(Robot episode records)
>> BEGIN

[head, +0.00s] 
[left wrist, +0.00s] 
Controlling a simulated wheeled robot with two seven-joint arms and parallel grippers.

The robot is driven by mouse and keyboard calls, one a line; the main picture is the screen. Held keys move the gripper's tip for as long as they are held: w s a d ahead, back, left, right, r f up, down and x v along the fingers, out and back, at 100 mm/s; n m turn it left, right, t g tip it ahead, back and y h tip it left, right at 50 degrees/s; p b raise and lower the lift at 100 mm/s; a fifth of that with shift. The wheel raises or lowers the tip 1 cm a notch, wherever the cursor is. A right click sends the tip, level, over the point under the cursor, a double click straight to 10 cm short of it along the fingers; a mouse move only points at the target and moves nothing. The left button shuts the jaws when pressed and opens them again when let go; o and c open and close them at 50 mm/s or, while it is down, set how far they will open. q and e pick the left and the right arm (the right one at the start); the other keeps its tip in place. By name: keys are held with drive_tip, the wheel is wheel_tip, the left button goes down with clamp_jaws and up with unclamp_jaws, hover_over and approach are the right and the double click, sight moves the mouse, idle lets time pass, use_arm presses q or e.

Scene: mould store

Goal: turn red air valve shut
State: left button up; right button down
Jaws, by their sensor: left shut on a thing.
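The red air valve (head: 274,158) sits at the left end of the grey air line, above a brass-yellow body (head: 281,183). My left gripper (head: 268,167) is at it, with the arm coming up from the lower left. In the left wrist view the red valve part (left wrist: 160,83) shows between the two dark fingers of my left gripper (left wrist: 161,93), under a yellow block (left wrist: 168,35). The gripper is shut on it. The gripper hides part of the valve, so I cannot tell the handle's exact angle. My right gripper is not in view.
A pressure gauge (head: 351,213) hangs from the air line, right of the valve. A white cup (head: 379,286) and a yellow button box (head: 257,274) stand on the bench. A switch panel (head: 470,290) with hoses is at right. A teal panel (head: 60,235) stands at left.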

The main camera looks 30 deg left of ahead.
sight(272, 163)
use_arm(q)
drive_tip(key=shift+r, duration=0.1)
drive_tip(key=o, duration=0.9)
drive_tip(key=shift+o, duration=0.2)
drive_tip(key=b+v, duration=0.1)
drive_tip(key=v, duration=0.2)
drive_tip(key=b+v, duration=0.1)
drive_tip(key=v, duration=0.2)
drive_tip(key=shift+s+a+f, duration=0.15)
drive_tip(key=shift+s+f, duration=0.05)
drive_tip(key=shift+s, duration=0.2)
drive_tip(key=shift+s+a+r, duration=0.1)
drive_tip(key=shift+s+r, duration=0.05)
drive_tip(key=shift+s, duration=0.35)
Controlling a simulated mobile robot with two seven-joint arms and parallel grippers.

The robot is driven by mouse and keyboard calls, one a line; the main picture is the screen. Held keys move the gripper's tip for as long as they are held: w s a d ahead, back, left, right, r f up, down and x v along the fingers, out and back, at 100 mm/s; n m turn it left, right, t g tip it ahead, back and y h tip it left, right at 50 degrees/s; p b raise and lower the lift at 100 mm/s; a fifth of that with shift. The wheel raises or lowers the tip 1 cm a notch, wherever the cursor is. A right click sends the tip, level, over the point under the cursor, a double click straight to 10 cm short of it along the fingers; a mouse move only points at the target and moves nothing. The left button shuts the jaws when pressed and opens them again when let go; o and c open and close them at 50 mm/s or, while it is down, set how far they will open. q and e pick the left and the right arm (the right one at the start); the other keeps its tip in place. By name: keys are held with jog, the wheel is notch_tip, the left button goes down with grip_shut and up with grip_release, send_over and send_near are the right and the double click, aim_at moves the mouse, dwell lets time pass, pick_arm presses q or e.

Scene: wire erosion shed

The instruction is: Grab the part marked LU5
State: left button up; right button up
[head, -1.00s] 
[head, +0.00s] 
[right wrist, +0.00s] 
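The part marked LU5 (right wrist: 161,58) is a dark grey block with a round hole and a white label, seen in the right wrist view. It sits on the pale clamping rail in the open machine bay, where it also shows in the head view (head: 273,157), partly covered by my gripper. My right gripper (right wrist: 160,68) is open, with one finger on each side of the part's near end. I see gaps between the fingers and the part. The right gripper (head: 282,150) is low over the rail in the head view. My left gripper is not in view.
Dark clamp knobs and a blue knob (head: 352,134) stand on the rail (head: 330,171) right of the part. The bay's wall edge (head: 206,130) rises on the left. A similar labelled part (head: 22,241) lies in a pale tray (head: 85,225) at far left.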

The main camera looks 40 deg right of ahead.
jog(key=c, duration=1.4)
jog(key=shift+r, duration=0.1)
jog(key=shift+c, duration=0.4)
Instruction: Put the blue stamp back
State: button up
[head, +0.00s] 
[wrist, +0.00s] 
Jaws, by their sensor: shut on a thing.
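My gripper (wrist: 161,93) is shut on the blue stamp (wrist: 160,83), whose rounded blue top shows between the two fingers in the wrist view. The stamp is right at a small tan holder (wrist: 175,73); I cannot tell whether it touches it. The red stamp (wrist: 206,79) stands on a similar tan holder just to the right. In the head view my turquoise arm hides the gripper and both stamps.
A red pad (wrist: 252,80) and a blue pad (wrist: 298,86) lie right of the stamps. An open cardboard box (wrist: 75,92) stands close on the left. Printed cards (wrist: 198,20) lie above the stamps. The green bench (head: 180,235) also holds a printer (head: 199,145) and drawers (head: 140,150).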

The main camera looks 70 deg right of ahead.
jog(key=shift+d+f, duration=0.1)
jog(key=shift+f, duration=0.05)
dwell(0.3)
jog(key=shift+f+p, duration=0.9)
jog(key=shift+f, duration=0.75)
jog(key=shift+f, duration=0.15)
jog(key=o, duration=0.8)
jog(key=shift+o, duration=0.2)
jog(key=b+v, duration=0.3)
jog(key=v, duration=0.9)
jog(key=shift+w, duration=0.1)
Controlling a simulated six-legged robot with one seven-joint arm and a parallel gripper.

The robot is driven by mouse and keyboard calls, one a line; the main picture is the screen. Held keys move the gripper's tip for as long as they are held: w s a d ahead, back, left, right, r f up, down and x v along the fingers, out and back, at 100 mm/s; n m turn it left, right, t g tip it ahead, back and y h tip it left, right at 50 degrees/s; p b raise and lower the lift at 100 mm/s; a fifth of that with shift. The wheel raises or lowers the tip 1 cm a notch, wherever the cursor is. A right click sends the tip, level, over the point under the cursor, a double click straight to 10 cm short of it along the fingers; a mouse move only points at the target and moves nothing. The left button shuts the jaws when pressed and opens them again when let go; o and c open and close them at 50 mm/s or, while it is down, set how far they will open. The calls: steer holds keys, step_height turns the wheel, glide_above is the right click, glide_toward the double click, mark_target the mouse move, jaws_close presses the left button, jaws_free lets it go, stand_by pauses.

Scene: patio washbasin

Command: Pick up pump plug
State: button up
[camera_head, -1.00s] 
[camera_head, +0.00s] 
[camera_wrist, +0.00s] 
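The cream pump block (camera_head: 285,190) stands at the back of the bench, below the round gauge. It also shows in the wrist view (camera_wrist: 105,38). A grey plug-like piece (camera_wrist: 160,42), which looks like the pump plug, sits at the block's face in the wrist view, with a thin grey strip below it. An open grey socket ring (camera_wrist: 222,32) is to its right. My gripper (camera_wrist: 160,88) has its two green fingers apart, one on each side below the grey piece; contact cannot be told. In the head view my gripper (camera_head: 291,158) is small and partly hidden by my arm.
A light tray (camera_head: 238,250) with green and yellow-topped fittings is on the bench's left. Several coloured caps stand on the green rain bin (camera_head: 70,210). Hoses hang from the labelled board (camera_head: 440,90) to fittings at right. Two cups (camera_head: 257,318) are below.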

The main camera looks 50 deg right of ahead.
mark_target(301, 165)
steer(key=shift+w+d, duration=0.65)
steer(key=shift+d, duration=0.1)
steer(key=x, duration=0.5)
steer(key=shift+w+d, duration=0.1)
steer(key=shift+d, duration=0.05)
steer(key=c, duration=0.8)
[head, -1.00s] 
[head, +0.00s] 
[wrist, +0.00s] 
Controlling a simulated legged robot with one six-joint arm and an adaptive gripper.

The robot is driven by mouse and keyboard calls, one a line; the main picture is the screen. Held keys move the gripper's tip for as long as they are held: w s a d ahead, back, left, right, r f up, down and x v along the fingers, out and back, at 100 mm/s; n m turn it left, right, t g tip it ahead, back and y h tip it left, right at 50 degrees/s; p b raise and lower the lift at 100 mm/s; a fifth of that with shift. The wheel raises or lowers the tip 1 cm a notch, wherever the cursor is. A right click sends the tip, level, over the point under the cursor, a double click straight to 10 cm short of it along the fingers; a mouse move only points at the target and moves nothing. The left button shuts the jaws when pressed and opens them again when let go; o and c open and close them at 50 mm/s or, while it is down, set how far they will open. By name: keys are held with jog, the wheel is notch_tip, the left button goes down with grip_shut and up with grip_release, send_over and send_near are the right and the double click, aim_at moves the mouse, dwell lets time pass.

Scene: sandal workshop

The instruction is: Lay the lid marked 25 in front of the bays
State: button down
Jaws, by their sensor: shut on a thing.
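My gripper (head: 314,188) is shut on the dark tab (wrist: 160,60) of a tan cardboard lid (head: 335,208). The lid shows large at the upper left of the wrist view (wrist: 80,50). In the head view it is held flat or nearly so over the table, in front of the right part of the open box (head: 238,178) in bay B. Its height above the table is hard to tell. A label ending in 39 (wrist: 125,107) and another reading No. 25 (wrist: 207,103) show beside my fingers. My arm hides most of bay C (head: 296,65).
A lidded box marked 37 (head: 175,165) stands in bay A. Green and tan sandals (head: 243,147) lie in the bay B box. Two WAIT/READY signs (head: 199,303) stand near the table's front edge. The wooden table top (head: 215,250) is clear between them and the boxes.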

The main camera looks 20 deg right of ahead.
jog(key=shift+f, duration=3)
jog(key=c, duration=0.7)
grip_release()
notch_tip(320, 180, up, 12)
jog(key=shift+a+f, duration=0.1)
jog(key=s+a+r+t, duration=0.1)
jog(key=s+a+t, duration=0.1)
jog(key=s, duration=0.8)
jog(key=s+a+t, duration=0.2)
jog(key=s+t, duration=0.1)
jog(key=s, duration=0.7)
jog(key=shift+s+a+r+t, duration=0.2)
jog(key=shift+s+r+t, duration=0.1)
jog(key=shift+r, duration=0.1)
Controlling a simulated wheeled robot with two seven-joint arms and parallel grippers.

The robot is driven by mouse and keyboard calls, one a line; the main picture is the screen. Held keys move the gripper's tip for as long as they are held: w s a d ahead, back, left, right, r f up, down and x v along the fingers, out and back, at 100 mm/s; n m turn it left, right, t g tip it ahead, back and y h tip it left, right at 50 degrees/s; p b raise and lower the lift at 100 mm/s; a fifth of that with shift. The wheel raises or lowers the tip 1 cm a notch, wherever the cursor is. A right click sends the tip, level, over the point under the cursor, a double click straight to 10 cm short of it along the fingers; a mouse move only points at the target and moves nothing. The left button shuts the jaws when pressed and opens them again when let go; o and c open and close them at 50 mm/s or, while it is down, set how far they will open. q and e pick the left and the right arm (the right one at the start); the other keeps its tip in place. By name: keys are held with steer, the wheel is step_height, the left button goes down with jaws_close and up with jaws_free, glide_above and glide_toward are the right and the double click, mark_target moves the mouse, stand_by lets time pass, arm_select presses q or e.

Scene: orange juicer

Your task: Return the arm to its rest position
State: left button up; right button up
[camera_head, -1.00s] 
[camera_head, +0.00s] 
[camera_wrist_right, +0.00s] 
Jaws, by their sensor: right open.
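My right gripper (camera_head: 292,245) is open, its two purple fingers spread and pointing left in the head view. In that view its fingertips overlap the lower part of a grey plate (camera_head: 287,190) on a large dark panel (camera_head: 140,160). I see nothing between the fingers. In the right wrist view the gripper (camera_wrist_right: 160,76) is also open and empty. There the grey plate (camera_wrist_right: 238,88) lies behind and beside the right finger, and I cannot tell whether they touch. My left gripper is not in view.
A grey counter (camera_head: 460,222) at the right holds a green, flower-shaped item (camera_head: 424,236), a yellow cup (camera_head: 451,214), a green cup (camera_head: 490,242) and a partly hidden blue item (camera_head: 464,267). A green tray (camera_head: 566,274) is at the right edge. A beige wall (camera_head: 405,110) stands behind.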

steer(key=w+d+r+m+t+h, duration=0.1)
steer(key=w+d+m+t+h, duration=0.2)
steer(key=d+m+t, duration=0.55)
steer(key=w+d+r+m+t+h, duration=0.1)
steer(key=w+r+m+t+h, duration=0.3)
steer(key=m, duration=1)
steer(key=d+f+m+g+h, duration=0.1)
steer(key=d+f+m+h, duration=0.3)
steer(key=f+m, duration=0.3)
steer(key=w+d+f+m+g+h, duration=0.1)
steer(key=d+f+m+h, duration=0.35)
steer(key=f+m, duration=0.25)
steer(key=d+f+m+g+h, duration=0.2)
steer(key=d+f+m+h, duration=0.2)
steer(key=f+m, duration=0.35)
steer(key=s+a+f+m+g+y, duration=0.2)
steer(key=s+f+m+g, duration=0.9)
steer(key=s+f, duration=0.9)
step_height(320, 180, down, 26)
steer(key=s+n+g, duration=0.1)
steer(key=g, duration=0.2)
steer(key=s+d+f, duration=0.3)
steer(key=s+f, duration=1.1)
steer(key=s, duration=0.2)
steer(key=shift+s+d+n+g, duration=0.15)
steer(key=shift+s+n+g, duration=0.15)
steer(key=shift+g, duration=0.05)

>> END

* Given problem:
Copy all lines from the listing that contain "Controlling".

* Full answer:
Controlling a simulated wheeled robot with two seven-joint arms and parallel grippers.
Controlling a simulated mobile robot with two seven-joint arms and parallel grippers.
Controlling a simulated six-legged robot with one seven-joint arm and a parallel gripper.
Controlling a simulated legged robot with one six-joint arm and an adaptive gripper.
Controlling a simulated wheeled robot with two seven-joint arms and parallel grippers.

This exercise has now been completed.